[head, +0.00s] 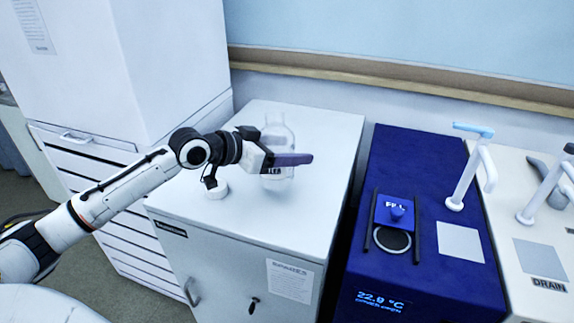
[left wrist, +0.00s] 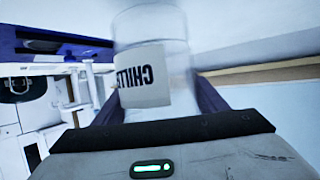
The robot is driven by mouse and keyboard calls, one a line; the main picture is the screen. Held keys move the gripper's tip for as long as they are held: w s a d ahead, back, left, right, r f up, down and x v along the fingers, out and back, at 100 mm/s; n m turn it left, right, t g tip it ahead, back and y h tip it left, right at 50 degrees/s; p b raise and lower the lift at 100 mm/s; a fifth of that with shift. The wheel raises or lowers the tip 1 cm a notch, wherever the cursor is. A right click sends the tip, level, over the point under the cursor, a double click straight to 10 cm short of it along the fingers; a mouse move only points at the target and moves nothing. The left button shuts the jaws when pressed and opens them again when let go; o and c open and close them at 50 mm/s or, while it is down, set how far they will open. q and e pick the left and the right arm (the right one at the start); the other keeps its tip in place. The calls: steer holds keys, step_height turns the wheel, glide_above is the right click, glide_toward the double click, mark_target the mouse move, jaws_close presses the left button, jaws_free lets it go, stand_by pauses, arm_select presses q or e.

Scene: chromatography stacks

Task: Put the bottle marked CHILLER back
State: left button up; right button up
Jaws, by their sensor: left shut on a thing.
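A clear bottle (head: 278,133) is in my left gripper (head: 290,160), over the top of the white cabinet (head: 325,135) in the head view. In the left wrist view the bottle (left wrist: 152,35) shows between the two dark fingers, and its white label (left wrist: 143,78) reads CHILLER, upside down. The gripper is shut on the bottle's body and the bottle looks upright. Whether its base touches the cabinet top, I cannot tell. My right gripper is in neither view.
A blue chiller unit (head: 440,285) with a FILL port (head: 397,212) and a 22.9 °C display stands to the right. Beyond it is a white DRAIN unit (head: 548,262) with taps.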

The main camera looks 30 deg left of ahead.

+ + + + +

THE EXERCISE: Beginning with the line that contains "Task: Put the bottle marked CHILLER back" and ending with the line that contains "State: left button up; right button up", repeat exactly those lines and no others.

TASK ANSWER:
Task: Put the bottle marked CHILLER back
State: left button up; right button up

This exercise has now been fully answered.